The video shows Clifford saying, “I create a false image. I’m deceiving people, I’m lying, for sure…”

I put this to Clifford: “The video is sneak thing, edited together. It was an off-the record conversation. All I said was I have created images for people, that’s part of public relations.

“One of the [Harkness] girls came to me. She made claims, that Alan Clark had sex with her and her sister. Now, I don’t know if it’s true, I certainly didn’t cover it up. She did the interview and everything that she said came out.

“The inference is I was hiding. You come to me and say ‘My dad beat me up’. I arrange an interview, if you can’t prove it, they’re [journalists] not going to write it. I’m not covering it up”

Clifford then defends himself saying that he exposed Gary Glitter and Jonathan King.

“These people [the makers of the video] are trying to do off the back of the Savile stuff, it’s someone being mischievous.”

“But does Max Clifford hide the truth?” I ask him.

“As John Major said, ‘Being economical with the truth.’ You have to look at every situation on its own merit.

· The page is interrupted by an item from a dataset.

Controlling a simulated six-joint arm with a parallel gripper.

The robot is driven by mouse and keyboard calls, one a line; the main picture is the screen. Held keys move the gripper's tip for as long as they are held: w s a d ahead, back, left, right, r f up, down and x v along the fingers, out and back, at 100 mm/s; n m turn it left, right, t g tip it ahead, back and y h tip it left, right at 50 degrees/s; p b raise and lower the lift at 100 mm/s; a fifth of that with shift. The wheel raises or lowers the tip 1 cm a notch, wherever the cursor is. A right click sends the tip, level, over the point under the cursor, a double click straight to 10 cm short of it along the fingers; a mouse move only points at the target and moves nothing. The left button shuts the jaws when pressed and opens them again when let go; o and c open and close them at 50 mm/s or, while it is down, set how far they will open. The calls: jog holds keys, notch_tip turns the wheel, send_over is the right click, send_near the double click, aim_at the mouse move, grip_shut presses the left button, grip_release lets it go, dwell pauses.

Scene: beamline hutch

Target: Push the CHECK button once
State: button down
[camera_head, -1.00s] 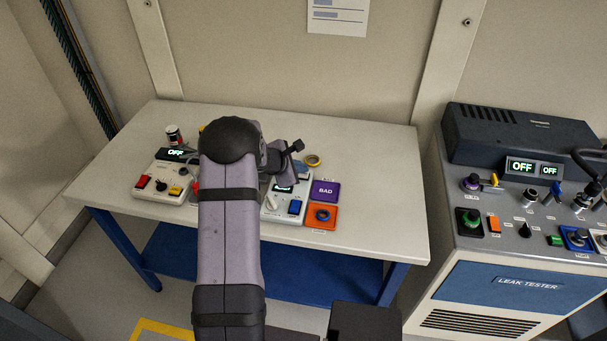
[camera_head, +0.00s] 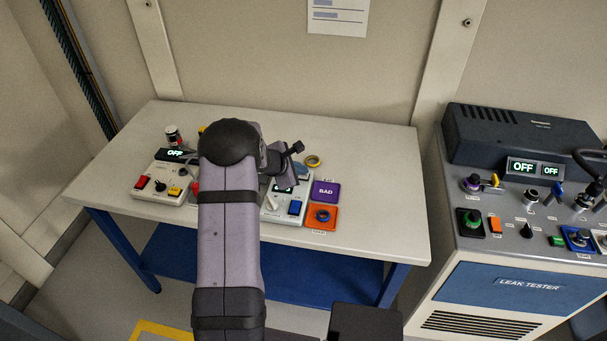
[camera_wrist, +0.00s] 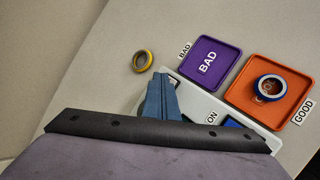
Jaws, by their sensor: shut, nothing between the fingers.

“I’d like to think I’m an honest person, I say what I think and I say what I feel. But, if a footballer comes to you [and says], ‘Max, I’m gay, bisexual. I’m petrified it’s going to come out because that will finish my career’ and I know what he’s saying is true because you know the football world and you understand the bigotry and all that.

“And someone asks ‘Is he homosexual’ and I say ‘No, he’s not’.

“I’m happy with that,” he says.

How to sum up Clifford? Perhaps that he is profoundly moral, but has a nuanced commitment to the truth. Lying to protect a gay footballer who might face appalling abuse on the terraces is in his eyes, entirely permissible. But his record in confronting sex abuse in the show business industry puts the BBC’s record to shame. There is no wiggle-room there.

He (perhaps correctly) assumes that inventing colourful stories for the tabloids is harmless fun. Yet he takes his charitable work extremely seriously.

He clearly has remarkable social intelligence. His record in promoting his stars is outrageously good.

My verdict? You don’t mess with the Clifford.